### EXERCISE TASK
Read through the entries below and return each line with the word "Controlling".

━━━━

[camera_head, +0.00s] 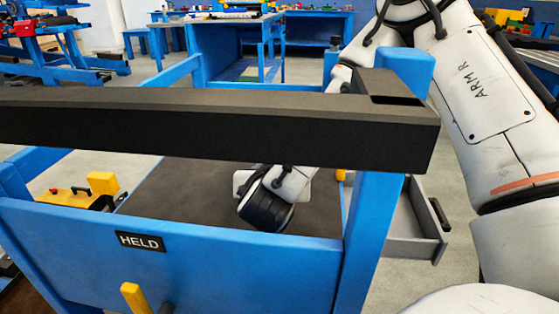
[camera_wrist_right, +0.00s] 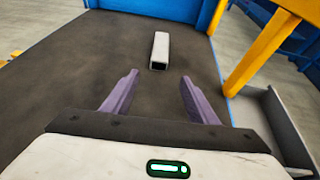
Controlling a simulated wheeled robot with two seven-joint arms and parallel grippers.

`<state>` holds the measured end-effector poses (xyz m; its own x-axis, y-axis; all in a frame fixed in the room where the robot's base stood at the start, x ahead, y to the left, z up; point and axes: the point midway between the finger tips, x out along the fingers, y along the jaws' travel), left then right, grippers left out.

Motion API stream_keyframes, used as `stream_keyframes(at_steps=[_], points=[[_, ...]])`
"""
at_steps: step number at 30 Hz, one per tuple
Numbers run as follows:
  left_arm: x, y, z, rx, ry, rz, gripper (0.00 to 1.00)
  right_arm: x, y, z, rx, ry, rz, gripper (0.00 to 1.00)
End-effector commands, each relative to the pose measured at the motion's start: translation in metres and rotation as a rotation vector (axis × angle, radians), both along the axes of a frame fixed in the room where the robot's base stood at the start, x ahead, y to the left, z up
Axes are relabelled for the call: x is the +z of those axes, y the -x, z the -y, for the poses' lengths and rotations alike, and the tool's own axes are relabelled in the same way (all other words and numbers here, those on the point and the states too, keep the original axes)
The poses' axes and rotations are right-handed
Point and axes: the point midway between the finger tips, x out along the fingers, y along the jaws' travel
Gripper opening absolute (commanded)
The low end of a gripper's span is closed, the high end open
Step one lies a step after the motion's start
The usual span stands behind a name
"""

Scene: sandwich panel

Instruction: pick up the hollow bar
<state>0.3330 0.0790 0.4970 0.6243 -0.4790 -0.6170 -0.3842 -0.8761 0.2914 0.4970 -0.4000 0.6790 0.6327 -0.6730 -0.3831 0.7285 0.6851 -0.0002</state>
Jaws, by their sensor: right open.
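The hollow bar (camera_wrist_right: 159,50) is a short, light grey square tube with a dark open end facing my right gripper. It lies on the dark work surface (camera_wrist_right: 75,50) in the right wrist view. My right gripper (camera_wrist_right: 156,88) is open and empty, with its two purple fingers apart on this side of the bar and not touching it. In the head view my right wrist (camera_head: 265,205) is low over the dark surface; its fingers are hidden there. I cannot make out the bar in the head view. My left gripper is not in view.
A thick dark beam (camera_head: 200,120) crosses the head view in front of the work surface. Blue posts (camera_head: 370,240) and a blue panel marked HELD (camera_head: 240,265) frame the bench. A grey open drawer (camera_head: 415,215) juts out at right. Yellow items (camera_head: 102,183) stand at left.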

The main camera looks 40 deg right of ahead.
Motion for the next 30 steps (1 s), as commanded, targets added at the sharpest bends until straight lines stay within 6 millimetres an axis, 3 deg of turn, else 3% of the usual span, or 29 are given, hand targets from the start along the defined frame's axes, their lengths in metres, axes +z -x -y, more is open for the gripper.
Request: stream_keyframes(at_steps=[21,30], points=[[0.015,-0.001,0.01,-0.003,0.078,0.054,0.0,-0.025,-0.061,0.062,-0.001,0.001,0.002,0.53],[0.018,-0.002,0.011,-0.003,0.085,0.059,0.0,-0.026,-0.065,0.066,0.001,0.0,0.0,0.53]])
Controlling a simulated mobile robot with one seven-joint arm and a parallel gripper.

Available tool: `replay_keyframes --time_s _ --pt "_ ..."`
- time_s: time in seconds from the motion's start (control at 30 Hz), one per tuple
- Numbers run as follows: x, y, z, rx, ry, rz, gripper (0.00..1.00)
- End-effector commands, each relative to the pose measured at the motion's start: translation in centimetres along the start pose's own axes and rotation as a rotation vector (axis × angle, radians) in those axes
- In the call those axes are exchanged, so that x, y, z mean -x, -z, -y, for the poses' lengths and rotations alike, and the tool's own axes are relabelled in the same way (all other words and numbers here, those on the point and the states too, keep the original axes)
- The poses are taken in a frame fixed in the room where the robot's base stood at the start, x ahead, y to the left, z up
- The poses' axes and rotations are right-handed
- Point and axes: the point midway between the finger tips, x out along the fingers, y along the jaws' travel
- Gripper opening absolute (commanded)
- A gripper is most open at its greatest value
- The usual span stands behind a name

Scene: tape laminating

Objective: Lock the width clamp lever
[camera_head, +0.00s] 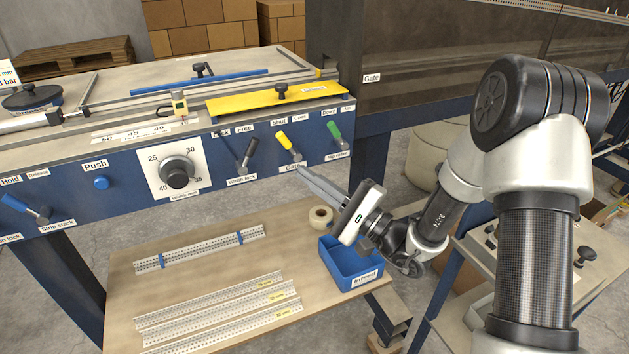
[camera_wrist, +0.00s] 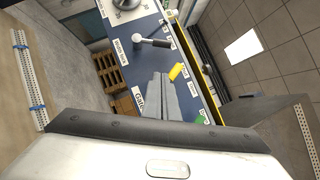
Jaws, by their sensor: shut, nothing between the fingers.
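The width lock lever (camera_head: 247,155) is a dark lever on the blue front panel, above the "Width lock" label. It tilts up and to the right, toward the "Free" label; the "Lock" label is to its left. It also shows in the wrist view as a grey rod with a rounded end (camera_wrist: 152,42). My gripper (camera_head: 302,171) is shut and empty. Its fingertips are near the "Gate" label, to the right of and slightly below the width lock lever, apart from it. In the wrist view the closed fingers (camera_wrist: 162,77) point toward the panel.
The yellow gate lever (camera_head: 284,140) is just above my fingertips, and the green nip roller lever (camera_head: 335,132) is farther right. The width dial (camera_head: 176,172) is left of the lever. Below are a blue bin (camera_head: 350,268), a tape roll (camera_head: 321,215) and perforated strips on a shelf.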

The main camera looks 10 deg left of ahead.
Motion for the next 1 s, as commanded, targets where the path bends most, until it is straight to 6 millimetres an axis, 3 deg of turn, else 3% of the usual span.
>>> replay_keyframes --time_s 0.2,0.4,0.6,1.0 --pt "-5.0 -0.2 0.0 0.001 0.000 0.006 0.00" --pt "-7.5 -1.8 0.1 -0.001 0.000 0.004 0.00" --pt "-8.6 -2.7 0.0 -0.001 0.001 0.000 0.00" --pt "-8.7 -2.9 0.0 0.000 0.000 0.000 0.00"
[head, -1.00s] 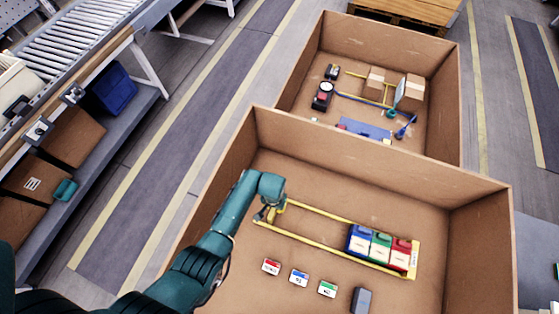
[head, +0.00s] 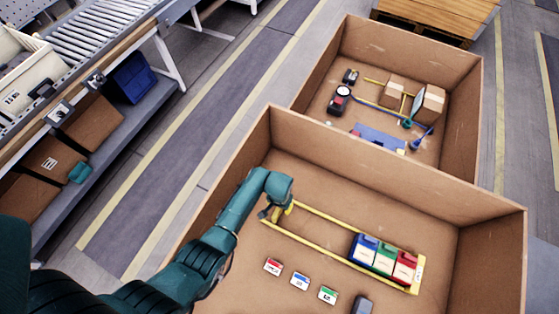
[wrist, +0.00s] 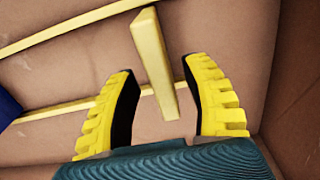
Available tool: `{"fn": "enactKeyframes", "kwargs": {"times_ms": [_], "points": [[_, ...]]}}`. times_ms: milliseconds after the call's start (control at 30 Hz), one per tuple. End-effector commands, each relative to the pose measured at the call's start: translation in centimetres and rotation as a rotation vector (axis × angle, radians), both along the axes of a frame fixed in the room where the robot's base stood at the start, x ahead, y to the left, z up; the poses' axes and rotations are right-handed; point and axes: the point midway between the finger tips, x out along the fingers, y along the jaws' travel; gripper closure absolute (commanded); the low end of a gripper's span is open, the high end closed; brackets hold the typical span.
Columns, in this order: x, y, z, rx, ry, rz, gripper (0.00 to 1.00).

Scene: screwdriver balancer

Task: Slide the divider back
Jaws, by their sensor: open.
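A yellow bar (wrist: 150,45), which looks like the divider, stands between two long yellow rails (head: 330,252) on the floor of the near cardboard box. In the head view its yellow part (head: 284,208) shows at the left end of the rails, partly covered by my arm. My gripper (wrist: 160,68) is open, with one yellow-ribbed finger on each side of the bar. I cannot tell whether either finger touches it. In the head view my gripper (head: 270,213) is small and partly hidden. Blue (head: 364,247), green (head: 384,259) and red (head: 405,267) bins stand at the right end between the rails.
Red (head: 273,266), blue (head: 299,281) and green (head: 327,295) labelled cards lie in front of the rails. A dark grey block (head: 362,305) lies to their right. The box's tall walls (head: 488,260) enclose the space. The floor between the bar and the bins is clear.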

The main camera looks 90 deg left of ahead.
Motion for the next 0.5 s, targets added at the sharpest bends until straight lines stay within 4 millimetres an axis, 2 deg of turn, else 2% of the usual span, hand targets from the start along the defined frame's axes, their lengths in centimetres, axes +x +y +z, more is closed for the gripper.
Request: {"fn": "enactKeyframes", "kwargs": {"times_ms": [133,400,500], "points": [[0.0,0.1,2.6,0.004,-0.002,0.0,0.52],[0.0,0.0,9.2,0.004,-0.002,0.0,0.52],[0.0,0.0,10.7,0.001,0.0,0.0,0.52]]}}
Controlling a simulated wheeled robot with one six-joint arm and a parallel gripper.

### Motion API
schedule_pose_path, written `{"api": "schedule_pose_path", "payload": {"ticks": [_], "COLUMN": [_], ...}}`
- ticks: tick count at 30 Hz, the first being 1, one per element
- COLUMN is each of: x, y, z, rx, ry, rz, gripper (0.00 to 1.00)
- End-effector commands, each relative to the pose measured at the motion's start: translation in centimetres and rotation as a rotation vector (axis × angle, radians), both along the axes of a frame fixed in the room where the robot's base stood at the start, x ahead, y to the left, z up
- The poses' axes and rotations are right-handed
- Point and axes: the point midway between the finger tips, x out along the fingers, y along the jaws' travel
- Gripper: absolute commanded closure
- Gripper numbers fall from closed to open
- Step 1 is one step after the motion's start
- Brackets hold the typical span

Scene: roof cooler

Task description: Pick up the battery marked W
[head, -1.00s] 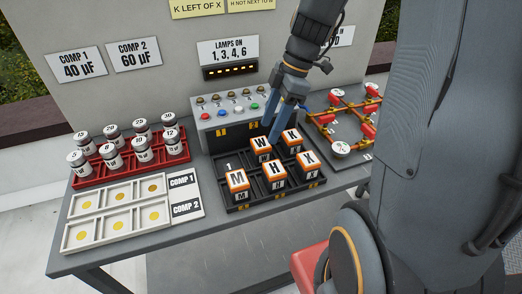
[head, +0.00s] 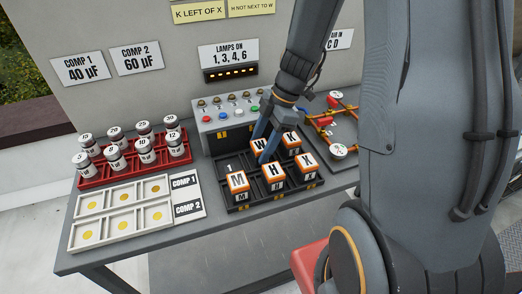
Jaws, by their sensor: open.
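The battery marked W (head: 258,146) is a white, orange and black block in the back row of a black tray (head: 238,208). My gripper (head: 264,146) points down at it with its blue fingers open. One finger is at its far side and the other passes in front of its right part, hiding some of it. I cannot tell whether the fingers touch it. Similar batteries stand close by: K (head: 291,141) to the right, H (head: 273,172) in front, M (head: 238,182) at the front left and X (head: 305,163) at the front right.
An empty slot marked 1 (head: 229,167) is left of W. A panel with coloured buttons (head: 212,131) stands behind the tray. A red rack (head: 110,176) of jars and a white tray (head: 112,238) are at left. An orange-barred board (head: 325,122) is at right.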

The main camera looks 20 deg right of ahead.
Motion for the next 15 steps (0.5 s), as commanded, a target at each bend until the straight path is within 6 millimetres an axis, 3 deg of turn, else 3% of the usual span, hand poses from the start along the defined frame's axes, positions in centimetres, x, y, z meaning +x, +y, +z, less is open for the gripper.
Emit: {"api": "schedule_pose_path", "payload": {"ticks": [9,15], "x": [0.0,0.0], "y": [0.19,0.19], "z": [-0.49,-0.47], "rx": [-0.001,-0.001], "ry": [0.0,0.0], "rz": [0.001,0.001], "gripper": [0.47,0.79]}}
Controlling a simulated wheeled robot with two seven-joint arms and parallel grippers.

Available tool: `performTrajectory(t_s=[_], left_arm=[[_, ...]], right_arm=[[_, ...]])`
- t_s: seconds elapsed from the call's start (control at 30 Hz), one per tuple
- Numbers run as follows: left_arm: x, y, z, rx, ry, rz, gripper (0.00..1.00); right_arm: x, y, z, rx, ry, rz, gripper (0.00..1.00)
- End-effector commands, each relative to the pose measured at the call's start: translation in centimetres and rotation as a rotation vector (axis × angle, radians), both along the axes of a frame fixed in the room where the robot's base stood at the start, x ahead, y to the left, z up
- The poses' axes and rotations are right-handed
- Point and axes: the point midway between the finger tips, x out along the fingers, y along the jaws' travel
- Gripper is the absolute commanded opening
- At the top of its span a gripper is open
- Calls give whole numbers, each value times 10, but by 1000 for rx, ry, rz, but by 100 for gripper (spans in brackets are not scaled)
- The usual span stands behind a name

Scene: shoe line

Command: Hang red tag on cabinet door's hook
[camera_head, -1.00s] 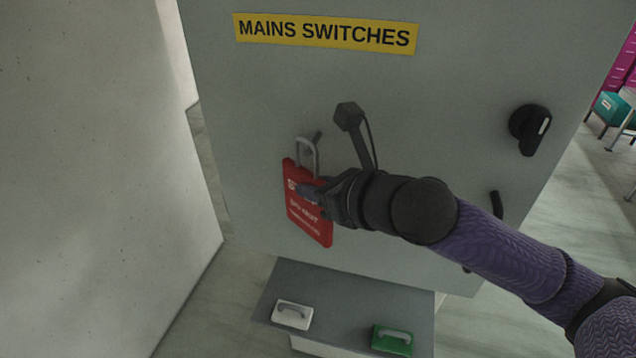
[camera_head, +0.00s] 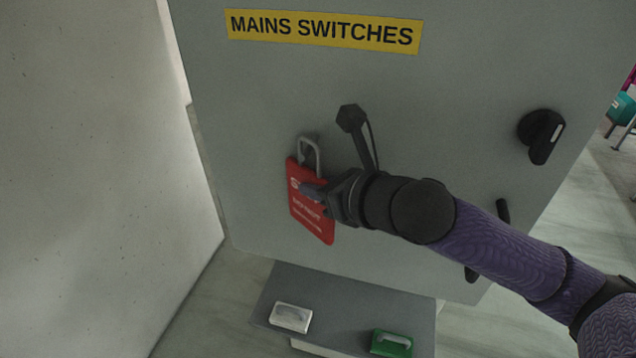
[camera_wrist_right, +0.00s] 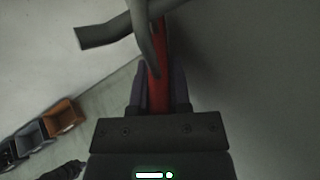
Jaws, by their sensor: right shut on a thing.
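The red tag (camera_head: 311,222) is a flat plate with white lettering and a grey shackle (camera_head: 308,143) at its top. It hangs upright in front of the grey cabinet door (camera_head: 430,90). My right gripper (camera_head: 320,192) is shut on the tag's right side; the wrist view shows the red edge (camera_wrist_right: 158,62) between its purple fingers. The hook (camera_head: 311,157) shows dark within the shackle's opening. In the wrist view the grey hook (camera_wrist_right: 103,33) crosses at the shackle (camera_wrist_right: 144,38), its free end sticking out left. I cannot tell whether the shackle rests on it. My left gripper is out of view.
A black rotary switch (camera_head: 541,134) and a dark knobbed part (camera_head: 351,118) stick out from the door. Below, a grey shelf (camera_head: 340,300) holds a white tag (camera_head: 291,317) and a green tag (camera_head: 391,343). A pale wall (camera_head: 90,170) stands at left.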

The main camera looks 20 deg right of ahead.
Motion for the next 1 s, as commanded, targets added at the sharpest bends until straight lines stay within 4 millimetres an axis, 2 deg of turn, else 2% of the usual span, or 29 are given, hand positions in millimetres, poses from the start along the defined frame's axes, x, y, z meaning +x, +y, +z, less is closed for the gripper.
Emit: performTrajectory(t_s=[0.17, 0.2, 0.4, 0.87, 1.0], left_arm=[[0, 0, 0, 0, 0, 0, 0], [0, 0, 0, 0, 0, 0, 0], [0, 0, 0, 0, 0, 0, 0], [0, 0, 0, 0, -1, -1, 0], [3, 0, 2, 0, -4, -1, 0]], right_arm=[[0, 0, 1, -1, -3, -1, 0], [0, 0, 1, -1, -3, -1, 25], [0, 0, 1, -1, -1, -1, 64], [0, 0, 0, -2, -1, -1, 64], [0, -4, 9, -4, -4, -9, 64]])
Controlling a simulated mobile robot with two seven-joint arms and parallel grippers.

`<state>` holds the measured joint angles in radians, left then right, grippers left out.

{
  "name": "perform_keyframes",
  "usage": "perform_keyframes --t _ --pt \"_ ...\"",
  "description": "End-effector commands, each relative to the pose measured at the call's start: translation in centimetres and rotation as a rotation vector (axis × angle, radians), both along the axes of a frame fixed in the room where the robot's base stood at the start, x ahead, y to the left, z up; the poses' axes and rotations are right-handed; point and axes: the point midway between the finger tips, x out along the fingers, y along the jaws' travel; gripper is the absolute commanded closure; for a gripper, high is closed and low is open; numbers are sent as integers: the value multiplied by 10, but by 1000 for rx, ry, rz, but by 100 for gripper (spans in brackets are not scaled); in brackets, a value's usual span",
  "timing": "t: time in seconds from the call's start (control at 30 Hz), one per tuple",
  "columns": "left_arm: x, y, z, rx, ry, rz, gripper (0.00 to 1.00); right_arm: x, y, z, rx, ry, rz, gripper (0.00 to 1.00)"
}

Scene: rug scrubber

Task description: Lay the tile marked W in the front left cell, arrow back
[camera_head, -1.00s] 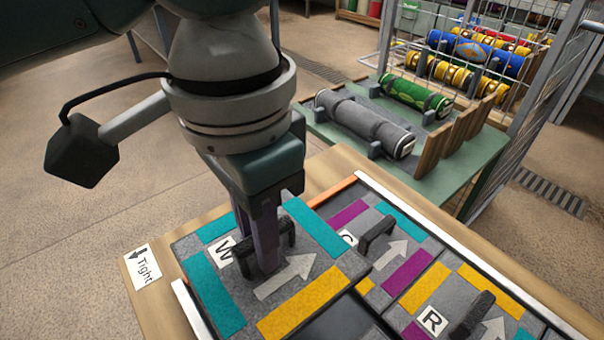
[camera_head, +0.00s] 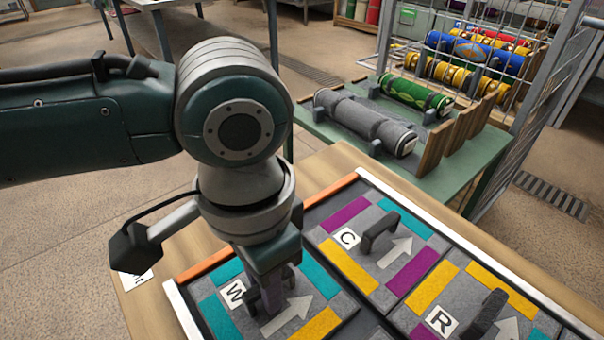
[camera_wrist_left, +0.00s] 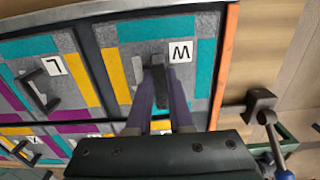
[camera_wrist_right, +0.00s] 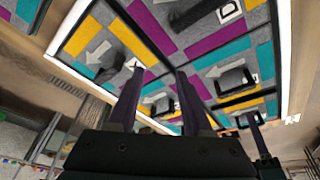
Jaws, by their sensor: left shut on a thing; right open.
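The grey tile marked W (camera_head: 311,326) has teal and yellow strips and a white arrow pointing up-right in the head view, like the arrows on its neighbours. It lies level in the corner cell by the orange edge and the white rim; I cannot tell if it touches the cell floor. My left gripper (camera_head: 272,296) is shut on its dark handle (camera_wrist_left: 160,85), and the fingers hide part of the tile. The tray (camera_head: 183,312) holds tile C (camera_head: 350,262) and tile R (camera_head: 455,300) beside it. My right gripper (camera_wrist_right: 155,85) is open and empty, seen only in the right wrist view.
The tray stands on a wooden table (camera_head: 150,312) with a paper label (camera_head: 136,280), mostly hidden by my wrist. Behind is a green stand (camera_head: 452,175) with a grey roll (camera_head: 365,122) and a green roll (camera_head: 415,95). A wire cage (camera_head: 555,75) stands at the right.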

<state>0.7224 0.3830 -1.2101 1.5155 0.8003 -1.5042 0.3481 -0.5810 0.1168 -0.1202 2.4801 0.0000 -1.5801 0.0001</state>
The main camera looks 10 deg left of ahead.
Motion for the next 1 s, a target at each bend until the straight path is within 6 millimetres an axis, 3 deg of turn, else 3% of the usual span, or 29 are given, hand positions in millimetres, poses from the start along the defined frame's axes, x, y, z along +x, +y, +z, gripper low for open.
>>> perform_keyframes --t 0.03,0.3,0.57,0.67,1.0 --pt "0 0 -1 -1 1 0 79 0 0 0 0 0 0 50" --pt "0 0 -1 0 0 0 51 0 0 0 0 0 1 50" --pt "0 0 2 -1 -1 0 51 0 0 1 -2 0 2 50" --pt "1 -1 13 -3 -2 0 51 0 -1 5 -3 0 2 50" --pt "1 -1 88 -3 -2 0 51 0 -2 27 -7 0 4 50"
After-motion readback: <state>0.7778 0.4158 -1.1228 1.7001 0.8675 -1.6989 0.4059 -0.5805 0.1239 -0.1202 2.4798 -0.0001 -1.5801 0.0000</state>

━━━━

### SOLUTION TO THE PROBLEM
Controlling a simulated wheeled robot with two seven-joint arms and parallel grippers.
Controlling a simulated mobile robot with one seven-joint arm and a parallel gripper.
Controlling a simulated wheeled robot with one six-joint arm and a parallel gripper.
Controlling a simulated wheeled robot with two seven-joint arms and parallel grippers.
Controlling a simulated mobile robot with two seven-joint arms and parallel grippers.

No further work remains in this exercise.